Of course, a biography should not be merely a chronicle. Has Mr Wilson given us the man? I think he has, but there was really very little to give. Chou was a Leninist revolutionary whose passions were for organising committees, striking compromises and out-manoeuvring enemies. He was personally frugal and uxorious. He read little and wrote nothing but some bad poetry. In his early years he formed one or two close friendships, but these were sacrificed to The Cause. The monument to his aesthetic sensibilities is Peking's Great Hall of the People, of which the non-travelling reader can get a sufficient impression by recalling the Odeons of his childhood. One might as well look for human interest in the life of a chess prodigy.
Was Chou good for his country? Most Chinese think so. Wilson agrees with them, declaring himself "hopeful for the China he [Chou] left behind." I cannot share this optimism. Chou once delivered himself of the opinion that "The Soviet Union's present is China's future." On this point I am afraid he was probably right.
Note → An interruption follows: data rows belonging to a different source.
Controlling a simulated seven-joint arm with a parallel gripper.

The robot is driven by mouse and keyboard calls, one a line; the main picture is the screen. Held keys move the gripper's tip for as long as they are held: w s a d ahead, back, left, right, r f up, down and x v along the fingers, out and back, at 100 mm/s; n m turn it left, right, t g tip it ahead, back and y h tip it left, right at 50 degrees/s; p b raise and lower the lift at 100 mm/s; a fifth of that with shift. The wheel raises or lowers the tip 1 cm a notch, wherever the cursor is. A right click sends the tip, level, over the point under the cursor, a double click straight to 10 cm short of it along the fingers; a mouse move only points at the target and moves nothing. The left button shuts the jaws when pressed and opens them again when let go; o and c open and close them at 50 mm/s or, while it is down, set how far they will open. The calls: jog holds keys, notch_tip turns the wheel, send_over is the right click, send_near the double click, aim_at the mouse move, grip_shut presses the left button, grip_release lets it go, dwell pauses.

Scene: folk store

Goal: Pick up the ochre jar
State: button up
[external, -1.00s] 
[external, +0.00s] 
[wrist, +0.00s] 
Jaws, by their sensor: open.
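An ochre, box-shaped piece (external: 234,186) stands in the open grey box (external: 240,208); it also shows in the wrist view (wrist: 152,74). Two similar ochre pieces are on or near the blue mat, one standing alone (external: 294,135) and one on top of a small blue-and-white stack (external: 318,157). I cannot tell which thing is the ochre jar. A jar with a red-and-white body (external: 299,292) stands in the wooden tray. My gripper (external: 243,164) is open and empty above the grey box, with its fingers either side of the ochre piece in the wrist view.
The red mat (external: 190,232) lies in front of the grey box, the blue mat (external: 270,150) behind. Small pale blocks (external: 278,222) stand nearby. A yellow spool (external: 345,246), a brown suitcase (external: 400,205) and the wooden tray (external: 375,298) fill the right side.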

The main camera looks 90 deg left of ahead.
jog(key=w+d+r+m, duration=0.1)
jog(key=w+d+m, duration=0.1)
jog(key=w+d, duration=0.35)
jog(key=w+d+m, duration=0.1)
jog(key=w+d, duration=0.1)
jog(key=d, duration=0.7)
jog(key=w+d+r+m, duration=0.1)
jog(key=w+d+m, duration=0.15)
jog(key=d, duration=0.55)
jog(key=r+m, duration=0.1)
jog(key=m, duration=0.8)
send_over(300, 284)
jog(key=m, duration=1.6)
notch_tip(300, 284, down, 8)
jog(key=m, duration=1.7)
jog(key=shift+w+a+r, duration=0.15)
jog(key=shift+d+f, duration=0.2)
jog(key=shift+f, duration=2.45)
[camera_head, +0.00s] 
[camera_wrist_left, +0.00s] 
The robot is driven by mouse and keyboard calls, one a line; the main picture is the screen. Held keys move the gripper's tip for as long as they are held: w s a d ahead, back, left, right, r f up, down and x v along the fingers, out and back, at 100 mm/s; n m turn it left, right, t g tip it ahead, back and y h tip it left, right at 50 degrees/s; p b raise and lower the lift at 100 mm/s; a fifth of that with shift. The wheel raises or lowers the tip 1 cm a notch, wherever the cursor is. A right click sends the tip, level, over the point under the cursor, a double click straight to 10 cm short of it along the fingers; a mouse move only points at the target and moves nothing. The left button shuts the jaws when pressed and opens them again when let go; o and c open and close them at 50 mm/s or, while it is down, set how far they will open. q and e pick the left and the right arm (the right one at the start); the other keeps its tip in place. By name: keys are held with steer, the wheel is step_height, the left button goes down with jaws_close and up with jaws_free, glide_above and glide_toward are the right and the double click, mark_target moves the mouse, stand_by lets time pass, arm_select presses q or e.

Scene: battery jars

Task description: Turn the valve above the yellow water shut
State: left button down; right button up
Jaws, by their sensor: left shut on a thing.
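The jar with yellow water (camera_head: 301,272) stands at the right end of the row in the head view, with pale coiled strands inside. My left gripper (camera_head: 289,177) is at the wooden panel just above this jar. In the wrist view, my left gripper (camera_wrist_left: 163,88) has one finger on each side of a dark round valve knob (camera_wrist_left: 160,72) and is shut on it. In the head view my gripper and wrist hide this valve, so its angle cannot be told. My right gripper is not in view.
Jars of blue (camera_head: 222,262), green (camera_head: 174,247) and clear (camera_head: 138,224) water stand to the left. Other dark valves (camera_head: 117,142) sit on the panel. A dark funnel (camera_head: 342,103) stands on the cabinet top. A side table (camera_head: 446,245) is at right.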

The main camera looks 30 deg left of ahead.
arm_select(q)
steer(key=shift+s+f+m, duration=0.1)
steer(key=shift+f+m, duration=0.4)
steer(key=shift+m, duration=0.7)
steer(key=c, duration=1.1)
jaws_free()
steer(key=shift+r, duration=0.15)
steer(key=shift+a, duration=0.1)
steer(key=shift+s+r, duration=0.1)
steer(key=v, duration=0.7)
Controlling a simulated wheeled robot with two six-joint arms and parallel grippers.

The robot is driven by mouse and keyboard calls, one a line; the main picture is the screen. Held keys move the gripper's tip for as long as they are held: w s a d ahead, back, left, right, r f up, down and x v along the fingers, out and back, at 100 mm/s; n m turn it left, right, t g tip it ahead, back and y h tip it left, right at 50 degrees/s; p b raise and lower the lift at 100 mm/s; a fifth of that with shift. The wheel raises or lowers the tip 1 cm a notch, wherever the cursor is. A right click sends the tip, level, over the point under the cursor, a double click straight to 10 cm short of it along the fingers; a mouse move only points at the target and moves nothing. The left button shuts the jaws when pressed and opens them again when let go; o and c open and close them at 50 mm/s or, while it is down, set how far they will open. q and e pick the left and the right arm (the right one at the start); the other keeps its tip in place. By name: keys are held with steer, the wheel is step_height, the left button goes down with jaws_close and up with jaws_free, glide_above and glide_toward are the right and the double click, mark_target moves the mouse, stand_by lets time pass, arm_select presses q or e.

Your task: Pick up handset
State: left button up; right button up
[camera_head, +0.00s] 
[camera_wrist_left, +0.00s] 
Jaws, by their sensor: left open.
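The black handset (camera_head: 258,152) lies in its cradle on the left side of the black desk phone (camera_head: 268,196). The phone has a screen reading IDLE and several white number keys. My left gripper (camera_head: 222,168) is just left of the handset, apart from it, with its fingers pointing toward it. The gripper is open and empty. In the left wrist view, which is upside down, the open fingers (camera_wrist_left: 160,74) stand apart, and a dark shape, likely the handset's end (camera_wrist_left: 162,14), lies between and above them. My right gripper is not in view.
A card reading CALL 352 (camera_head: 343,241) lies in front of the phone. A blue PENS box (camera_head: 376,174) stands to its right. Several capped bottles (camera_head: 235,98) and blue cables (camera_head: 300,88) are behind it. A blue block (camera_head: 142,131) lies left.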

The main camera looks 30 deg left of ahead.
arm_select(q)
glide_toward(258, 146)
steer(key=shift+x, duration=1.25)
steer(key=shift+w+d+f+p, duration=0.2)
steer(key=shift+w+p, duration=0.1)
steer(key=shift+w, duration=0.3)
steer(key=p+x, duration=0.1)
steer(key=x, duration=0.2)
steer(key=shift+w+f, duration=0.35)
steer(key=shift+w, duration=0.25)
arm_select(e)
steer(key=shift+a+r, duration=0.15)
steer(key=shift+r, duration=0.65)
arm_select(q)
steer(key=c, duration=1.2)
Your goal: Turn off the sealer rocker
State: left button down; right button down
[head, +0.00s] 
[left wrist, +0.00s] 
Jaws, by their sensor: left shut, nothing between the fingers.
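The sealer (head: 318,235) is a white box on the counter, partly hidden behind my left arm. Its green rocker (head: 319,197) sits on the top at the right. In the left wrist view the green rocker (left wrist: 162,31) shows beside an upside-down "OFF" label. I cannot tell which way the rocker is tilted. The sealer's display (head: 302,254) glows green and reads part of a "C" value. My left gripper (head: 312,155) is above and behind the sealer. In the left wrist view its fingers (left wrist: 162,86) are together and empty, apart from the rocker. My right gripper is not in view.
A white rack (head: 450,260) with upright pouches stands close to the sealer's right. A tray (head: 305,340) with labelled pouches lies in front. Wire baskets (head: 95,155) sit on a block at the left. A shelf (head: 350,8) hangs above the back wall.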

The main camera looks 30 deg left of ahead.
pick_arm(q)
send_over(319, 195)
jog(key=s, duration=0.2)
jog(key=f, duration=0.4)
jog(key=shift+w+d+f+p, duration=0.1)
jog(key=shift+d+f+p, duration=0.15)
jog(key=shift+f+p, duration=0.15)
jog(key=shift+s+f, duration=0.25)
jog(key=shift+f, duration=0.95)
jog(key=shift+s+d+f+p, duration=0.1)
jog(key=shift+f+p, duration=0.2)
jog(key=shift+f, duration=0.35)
One thing Mr Wilson's book reveals — even in its title — is the confusion that now exists in the spelling of Chinese names. The dreadful Wade transcription seems to have been definitely superseded by the even worse pinyin method, which makes a paragraph on the composition of the Politburo look like an optician's chart.
The problem is: what to do with those names that first came to our attention in Wade spelling? Mr Wilson has pinyinised most of them, turning Chou into Zhou; but even he draws the line at writing "Xianggang" for Hongkong. What a mess! Doctor Johnson referred to the King of France as "Lewis", but nobody would be that sensible nowadays.